Records of robot episodes
━━━━━━━━━━

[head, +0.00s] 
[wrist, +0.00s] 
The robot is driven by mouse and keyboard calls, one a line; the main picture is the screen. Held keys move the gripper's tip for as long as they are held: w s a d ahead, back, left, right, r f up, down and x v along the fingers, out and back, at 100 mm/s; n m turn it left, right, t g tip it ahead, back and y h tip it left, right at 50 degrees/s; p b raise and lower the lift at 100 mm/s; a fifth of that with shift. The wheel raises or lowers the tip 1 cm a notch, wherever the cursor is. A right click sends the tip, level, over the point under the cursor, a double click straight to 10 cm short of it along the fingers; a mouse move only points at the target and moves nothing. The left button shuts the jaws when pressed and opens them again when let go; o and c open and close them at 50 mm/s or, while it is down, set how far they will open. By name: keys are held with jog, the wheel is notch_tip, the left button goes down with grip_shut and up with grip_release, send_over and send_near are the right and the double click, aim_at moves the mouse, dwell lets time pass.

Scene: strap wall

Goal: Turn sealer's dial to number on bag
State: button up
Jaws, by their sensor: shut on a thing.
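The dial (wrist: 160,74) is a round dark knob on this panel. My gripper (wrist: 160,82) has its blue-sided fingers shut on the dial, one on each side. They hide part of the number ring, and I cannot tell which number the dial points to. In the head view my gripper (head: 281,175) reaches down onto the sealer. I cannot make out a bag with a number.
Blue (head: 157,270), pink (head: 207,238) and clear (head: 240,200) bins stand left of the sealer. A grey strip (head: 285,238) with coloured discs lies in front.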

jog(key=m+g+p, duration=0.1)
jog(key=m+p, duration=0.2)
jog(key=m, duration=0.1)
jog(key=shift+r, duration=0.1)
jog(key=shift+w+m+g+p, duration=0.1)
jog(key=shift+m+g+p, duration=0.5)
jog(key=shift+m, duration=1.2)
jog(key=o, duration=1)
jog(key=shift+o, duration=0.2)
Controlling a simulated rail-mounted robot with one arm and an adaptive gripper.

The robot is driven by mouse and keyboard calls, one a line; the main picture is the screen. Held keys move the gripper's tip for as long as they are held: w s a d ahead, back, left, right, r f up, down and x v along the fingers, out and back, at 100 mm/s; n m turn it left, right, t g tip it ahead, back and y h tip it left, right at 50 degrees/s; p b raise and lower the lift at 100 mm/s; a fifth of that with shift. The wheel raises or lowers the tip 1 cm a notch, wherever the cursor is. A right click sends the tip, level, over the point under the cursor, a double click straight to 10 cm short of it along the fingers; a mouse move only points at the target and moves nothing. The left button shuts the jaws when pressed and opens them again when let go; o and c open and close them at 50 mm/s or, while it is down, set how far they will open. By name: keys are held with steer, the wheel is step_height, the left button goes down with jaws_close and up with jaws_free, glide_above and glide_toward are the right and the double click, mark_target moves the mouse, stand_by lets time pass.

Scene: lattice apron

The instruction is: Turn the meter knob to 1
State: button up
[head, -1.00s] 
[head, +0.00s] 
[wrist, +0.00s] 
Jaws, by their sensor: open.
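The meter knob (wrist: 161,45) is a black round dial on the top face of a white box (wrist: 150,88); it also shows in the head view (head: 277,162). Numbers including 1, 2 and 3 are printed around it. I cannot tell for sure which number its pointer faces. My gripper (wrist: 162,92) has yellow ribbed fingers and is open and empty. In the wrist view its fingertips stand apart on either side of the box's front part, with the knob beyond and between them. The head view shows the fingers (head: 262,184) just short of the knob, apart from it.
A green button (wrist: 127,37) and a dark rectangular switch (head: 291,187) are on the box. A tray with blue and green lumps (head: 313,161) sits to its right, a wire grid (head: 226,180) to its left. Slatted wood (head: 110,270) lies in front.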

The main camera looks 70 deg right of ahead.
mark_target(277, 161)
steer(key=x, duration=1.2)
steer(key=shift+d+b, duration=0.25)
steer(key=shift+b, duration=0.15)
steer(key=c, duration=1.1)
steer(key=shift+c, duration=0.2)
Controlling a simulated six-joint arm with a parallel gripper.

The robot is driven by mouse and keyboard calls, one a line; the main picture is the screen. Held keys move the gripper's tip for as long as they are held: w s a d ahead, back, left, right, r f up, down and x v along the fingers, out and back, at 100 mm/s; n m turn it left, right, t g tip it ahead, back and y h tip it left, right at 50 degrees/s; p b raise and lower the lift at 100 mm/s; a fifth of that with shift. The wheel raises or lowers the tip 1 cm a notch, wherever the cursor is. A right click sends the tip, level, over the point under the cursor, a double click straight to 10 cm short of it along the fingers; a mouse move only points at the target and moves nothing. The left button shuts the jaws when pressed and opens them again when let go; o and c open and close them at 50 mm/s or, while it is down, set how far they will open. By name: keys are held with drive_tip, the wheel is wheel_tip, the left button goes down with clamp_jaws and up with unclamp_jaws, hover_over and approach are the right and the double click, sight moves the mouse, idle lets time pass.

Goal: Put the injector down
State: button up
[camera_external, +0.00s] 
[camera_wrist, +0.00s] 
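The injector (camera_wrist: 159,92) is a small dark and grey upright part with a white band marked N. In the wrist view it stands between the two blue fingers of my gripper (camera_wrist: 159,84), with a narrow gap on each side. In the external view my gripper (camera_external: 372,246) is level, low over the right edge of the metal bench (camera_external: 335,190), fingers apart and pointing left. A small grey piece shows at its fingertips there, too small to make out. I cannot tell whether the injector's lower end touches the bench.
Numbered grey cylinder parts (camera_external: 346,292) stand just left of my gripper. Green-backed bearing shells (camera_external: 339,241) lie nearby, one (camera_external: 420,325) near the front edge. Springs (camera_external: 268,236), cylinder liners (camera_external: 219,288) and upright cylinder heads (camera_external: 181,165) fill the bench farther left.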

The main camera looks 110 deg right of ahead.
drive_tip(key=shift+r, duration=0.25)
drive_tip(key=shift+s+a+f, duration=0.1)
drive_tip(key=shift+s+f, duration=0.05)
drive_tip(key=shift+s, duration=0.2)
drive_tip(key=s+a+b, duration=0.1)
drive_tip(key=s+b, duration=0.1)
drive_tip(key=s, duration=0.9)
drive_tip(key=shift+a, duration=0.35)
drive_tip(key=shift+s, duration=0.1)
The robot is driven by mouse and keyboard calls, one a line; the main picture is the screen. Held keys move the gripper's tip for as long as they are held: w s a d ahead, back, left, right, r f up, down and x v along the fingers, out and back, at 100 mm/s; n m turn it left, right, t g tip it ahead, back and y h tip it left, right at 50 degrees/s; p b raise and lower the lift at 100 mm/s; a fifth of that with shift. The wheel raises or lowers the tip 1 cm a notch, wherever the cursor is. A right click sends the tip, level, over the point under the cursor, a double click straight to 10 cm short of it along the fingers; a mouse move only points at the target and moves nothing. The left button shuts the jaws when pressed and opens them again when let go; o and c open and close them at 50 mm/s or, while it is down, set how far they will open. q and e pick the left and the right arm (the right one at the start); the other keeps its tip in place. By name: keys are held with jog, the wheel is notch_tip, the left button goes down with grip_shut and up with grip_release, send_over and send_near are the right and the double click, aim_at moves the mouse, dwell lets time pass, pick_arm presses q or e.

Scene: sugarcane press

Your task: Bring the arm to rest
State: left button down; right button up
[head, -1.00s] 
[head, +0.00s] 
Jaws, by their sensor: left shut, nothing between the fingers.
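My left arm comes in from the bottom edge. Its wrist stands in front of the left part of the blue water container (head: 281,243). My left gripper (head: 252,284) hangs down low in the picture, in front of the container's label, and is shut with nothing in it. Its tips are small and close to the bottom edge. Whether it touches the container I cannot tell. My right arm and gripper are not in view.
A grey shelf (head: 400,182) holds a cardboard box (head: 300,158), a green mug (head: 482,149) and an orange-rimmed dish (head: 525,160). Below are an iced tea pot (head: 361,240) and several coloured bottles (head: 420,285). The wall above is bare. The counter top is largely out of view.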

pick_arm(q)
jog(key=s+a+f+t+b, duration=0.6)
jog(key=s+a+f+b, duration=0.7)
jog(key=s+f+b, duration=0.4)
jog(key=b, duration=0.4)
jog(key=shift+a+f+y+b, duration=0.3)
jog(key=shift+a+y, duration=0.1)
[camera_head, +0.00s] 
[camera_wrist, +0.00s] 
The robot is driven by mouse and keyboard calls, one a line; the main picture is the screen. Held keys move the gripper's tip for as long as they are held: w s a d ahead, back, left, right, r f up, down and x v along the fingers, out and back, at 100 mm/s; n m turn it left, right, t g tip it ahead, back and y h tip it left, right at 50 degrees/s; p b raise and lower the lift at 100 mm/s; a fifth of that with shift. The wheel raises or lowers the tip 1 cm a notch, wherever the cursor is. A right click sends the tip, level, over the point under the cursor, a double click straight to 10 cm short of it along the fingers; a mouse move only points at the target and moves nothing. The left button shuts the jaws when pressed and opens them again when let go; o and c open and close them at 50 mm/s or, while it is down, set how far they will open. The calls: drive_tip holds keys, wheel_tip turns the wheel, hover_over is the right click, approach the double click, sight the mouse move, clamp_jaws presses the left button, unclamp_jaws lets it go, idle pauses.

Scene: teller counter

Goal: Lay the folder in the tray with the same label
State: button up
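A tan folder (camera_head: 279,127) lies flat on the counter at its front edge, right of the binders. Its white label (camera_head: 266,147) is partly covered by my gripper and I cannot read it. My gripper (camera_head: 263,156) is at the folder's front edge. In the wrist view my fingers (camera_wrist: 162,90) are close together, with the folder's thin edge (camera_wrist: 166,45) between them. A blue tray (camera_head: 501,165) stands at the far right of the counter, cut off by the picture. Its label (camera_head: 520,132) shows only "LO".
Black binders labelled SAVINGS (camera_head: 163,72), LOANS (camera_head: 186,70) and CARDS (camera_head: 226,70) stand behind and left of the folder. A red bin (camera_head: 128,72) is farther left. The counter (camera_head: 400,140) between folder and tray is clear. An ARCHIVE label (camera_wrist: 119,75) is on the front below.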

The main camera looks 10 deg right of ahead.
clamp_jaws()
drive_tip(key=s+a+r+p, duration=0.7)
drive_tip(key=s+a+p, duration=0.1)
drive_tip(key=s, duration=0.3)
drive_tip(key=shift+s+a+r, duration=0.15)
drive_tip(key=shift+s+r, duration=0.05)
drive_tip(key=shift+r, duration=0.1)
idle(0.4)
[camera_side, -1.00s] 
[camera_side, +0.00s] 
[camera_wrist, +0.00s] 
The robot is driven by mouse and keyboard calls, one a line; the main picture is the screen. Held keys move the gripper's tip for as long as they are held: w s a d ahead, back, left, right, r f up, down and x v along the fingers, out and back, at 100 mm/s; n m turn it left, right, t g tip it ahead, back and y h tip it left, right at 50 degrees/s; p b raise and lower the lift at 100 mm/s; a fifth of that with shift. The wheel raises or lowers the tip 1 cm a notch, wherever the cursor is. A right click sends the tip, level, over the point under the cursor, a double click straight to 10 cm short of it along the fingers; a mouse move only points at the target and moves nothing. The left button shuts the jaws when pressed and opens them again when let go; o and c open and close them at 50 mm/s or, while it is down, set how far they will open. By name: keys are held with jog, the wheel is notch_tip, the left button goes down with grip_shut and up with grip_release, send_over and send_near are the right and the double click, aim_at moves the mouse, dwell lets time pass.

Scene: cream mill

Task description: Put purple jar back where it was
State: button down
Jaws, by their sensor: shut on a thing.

━━━━━━━━━━

Goal of the exercise:
Everything from the line containing "State: button down" through the final line of the listing, inclusive, must be reproduced exactly; leave out the rest.

Worked solution:
State: button down
Jaws, by their sensor: shut on a thing.

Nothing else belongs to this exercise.